- _Information shown_
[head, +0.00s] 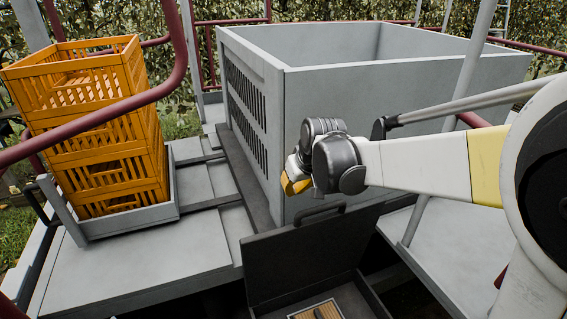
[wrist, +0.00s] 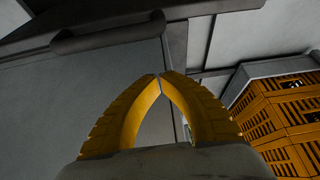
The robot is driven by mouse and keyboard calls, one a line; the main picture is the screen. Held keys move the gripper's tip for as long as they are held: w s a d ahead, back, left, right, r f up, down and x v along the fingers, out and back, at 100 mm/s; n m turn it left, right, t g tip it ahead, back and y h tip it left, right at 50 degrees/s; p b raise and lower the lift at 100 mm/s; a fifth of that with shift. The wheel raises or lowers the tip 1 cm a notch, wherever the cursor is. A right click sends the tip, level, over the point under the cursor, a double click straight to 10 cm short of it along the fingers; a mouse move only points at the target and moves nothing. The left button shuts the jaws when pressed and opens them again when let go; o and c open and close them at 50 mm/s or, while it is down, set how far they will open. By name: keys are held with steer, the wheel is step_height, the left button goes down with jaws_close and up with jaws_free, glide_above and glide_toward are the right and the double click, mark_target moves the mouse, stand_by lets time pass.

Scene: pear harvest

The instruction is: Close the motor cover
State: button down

- _Your instructions_
Would you return the data exactly as written, without the pictures?

- _Answer to this problem_
[head, +0.00s] 
[wrist, +0.00s] 
The robot is driven by mouse and keyboard calls, one a line; the main picture is the screen. Held keys move the gripper's tip for as long as they are held: w s a d ahead, back, left, right, r f up, down and x v along the fingers, out and back, at 100 mm/s; n m turn it left, right, t g tip it ahead, back and y h tip it left, right at 50 degrees/s; p b raise and lower the lift at 100 mm/s; a fifth of that with shift. The wheel raises or lowers the tip 1 cm a notch, wherever the cursor is. A right click sends the tip, level, over the point under the cursor, a double click straight to 10 cm short of it along the fingers; a mouse move only points at the target and moves nothing. The left button shuts the jaws when pressed and opens them again when let go; o and c open and close them at 50 mm/s or, while it is down, set how far they will open. By name: keys are held with steer, the wheel is step_height, the left button goes down with jaws_close and up with jaws_free, glide_above and glide_toward are the right and the double click, mark_target moves the mouse, stand_by lets time pass.

Scene: pear harvest

The instruction is: Close the motor cover
State: button down

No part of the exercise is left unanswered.